Of course, I had recurrent, fleeting anxiety about whether or not I had done the alarm right this time. I also kept envisioning the alarm going off – anticipating the end of the session. Otherwise stated, I spent quite a bit of time not adequately focusing my attention on the present.

Interestingly, I noticed that much of the time that that was happening, I was also unintentionally leaning forward. My body was contributing to the anxious, future-driven feedback loop my mind was in. Breathe in… Breathe out… I sat back again, and focused on my breath, then found myself in void again, ready for auditory input.

My cousin was walking my dog, and returned toward the end of the session. His excited footsteps brought him in and out of my void. His crying did, too, but the crying was different. Instead of popping in and out like with all the other things I was hearing, the crying solidified him in my mind’s eye. Even when he stopped actually making noise, I could still see him in my blank space. I wondered what he might need, and lent him a lot of focus despite my best efforts to stay in the moment.
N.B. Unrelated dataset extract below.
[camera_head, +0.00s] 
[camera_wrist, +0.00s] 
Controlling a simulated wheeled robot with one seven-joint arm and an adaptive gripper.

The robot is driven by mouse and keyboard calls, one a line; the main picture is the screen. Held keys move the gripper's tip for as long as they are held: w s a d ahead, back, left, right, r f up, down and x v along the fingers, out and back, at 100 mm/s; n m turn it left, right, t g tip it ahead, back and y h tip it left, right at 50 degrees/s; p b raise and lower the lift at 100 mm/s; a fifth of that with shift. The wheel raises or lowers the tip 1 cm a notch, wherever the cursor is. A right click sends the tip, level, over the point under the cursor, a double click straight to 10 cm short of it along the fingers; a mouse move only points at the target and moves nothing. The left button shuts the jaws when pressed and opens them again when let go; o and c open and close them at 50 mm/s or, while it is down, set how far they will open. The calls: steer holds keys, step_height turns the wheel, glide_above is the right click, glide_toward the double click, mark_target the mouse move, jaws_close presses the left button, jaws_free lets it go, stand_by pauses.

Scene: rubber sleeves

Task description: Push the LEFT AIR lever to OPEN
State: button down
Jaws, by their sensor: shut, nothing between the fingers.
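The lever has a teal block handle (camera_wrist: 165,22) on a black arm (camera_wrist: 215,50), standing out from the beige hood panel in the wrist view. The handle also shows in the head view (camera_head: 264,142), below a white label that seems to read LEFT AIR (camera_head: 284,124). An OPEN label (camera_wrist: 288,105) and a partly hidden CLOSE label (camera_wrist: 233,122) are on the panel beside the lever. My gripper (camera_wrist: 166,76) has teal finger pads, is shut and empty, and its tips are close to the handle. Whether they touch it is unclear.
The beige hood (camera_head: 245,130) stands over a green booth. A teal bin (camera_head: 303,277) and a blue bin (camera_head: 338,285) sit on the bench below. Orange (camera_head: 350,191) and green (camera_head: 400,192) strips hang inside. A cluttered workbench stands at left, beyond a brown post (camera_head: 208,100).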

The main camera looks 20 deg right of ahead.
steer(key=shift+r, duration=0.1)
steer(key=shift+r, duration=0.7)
My guess is that the noises he uses to tell me he needs things resonate more with my innate nurturing side. I’m programmed to lend him – the creature I care for – more attention emotionally, physically, and mentally. The question that I have as a result of that is, “To what extent is that playing out in the rest of my life?”
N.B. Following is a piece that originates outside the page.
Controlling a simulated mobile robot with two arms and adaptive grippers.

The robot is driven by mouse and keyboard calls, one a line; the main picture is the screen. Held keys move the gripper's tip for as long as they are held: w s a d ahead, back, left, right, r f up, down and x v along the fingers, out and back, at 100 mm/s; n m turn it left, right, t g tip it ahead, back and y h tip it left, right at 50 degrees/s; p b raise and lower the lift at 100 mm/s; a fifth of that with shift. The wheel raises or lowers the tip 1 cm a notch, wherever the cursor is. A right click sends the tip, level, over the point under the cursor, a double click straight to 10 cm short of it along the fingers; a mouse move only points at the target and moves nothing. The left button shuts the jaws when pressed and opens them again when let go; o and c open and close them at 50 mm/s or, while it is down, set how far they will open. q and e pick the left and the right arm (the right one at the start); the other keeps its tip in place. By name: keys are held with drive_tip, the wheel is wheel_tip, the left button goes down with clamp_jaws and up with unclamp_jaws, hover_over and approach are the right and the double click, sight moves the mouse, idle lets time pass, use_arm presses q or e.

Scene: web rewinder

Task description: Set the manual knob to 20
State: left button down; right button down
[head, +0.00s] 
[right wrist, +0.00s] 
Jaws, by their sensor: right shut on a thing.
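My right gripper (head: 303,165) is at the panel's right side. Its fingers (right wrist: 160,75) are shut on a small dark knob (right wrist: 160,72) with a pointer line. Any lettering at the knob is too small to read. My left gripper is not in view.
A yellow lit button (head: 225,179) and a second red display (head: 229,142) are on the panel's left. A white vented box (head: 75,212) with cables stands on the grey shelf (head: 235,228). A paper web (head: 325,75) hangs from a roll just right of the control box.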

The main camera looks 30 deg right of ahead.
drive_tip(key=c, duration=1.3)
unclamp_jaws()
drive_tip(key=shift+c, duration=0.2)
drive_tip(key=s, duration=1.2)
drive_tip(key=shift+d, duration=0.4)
I don’t just mean with him. I mean, to what degree am I allowing lingering thoughts to eat up my ability to listen to the rest of the world? How much am I missing out on because I’m not living in a moment while I’m plotting for my future or dwelling on mistakes I’ve made in my past?

I guess that’s one of the points of meditation practice – answering those questions by continuously refocusing my attention on the shit going on right now. Per usual, I would prefer to have my answers right this second, but that seems to happen less and less these days, and I’m slowly coming to acknowledge the power of delayed gratification.